BY MARCUS HOOK
The arrival of West Indies seamer Kemar Roach could not be more timely for Surrey. Their opening game defeat at the hands of plucky Gloucestershire last week was disappointing on a number of levels. The only time one sensed Surrey had their noses in front at Bristol was on the final morning, thanks to a sixth wicket stand of 131 between Ben Foakes and Jordan Clark.
But the damage was done a couple of days earlier when Gloucestershire lunched on 142-1 in reply to Surrey’s 220 all out. Across the contest, the visitors conceded 4.23 runs an over. Unless wickets are tumbling, you just can’t bowl with that lack of control and expect to win in four-day cricket, against anyone.
It all came down to Gloucestershire needing 228 off 63 overs for victory, which, following a shower, became 53 overs. But, by that stage, the underdogs were oozing positivity. They cantered home with 16 overs and eight wickets to spare.

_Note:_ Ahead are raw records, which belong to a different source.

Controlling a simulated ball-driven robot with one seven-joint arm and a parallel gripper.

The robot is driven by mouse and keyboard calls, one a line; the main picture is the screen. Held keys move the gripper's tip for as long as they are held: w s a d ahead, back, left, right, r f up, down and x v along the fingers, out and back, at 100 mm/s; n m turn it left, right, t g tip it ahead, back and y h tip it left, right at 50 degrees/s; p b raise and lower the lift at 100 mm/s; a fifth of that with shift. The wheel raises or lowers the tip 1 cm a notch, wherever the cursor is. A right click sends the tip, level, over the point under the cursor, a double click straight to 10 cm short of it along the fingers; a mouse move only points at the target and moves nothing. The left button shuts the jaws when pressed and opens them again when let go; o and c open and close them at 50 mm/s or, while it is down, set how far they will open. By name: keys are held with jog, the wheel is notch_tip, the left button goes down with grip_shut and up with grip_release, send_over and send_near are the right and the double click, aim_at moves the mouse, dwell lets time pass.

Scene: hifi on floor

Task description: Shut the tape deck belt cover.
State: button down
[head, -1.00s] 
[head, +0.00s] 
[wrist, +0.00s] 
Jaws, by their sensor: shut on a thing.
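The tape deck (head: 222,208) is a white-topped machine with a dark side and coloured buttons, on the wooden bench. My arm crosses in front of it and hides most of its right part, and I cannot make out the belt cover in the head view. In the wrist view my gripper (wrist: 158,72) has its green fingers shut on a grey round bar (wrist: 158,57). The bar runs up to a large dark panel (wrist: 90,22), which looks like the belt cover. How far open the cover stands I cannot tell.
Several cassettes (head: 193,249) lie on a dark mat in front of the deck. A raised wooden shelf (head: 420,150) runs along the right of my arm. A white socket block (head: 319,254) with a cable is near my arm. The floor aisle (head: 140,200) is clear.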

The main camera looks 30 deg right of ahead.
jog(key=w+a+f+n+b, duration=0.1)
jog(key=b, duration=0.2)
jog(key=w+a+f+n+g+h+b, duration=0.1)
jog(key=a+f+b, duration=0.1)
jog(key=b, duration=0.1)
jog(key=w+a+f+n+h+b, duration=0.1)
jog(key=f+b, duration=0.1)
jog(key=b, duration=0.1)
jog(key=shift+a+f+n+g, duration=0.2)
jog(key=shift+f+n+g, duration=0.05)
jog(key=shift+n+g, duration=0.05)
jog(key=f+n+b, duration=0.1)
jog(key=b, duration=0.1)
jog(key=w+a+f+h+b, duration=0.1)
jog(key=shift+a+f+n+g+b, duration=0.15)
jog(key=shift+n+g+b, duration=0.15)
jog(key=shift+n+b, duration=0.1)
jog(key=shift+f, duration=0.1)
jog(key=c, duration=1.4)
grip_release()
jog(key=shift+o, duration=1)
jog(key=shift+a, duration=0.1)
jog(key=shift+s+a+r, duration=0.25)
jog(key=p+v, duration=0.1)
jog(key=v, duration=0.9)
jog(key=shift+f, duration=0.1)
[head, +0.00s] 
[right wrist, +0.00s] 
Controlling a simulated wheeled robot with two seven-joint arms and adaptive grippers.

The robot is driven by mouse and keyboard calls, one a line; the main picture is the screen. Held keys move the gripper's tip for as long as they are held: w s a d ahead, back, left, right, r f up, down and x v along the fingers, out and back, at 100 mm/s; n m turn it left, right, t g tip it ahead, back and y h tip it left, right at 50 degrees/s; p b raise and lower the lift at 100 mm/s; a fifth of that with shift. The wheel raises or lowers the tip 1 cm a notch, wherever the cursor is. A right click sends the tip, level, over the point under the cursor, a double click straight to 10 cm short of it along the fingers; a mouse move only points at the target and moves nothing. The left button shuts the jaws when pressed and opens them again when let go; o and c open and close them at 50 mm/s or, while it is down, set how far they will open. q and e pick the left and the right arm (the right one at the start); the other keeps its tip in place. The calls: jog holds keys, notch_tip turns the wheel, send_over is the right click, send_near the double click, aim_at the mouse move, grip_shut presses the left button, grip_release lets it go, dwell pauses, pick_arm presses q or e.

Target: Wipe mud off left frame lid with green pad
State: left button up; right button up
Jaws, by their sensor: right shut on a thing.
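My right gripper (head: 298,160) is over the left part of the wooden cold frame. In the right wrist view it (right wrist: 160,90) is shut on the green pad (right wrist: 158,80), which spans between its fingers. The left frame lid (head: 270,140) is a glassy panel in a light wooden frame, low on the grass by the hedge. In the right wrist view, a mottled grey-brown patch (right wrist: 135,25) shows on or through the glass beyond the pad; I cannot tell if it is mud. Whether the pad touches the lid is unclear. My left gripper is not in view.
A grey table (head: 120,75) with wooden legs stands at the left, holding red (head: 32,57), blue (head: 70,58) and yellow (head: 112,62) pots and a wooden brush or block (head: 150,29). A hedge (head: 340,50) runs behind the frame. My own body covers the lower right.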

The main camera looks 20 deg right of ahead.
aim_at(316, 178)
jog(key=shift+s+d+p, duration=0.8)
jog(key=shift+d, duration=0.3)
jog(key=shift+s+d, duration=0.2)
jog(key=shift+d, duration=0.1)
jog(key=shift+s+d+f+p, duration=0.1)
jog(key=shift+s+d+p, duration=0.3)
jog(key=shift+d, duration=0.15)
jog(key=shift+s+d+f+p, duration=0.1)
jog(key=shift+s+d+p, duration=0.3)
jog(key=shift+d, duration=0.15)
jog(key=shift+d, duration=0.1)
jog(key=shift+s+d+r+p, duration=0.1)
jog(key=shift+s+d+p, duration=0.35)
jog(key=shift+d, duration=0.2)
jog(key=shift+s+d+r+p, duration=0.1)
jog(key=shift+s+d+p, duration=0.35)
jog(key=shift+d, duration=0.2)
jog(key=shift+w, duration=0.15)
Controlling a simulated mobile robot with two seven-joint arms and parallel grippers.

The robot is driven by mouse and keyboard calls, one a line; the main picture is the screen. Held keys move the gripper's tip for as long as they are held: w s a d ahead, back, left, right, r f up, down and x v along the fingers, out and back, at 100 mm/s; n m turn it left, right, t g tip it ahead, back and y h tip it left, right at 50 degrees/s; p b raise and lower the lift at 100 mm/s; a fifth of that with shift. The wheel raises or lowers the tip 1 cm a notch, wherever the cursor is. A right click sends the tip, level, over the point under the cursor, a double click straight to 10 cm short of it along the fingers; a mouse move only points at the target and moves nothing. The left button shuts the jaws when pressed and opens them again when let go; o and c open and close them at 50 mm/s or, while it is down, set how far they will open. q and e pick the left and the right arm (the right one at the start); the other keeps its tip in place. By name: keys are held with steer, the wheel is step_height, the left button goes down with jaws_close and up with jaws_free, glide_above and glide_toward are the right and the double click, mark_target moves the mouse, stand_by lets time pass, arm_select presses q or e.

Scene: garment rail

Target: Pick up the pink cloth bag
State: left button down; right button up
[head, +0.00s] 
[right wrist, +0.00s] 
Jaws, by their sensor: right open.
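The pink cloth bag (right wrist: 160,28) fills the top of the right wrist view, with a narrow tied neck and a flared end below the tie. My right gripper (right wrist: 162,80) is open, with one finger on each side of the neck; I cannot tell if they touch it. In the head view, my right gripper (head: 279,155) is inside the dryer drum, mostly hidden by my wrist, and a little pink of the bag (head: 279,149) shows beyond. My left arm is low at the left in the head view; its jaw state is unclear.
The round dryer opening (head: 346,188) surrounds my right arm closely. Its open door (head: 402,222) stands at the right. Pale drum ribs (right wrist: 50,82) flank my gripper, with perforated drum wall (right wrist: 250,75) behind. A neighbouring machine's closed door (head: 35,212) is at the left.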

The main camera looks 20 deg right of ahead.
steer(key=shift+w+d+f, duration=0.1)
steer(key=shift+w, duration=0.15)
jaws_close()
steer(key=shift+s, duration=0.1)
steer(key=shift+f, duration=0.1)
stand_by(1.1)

One plus was Reece Topley marking his first-class debut for Surrey with figures of 5-66.
Furthermore, he bowled just one of the visitors’ 16 no-balls – which translates into 32 runs gifted.
Every member of the Surrey attack over-stepped at some point, which must be some kind of unwanted record.
At least there are seven more group games for Surrey to get their County Championship season back on track. The flaw with last summer’s Bob Willis Trophy was that just one defeat put paid to your chances of qualifying for the final.
It will be interesting to see how the South Londoners bounce back against Leicestershire and then Middlesex, both of whom also lost their curtain-raisers.
Due to the absence of spectators for at least the first third of the season, a tournament four thousand miles away (namely the IPL), might have been in danger of enjoying greater exposure than the cricket being played on these shores.
However, it seems more and more people are becoming aware that domestic cricket can now be viewed live online – complemented, as always, by the BBC’s excellent ball-by-ball commentaries.
Day one of last week’s Middlesex v Somerset clash, for example, attracted over 50,000 views on YouTube.
Virtually every county has grabbed the opportunity to enhance their live streaming services, something that wasn’t permitted under the previous broadcasting deal agreed by the ECB.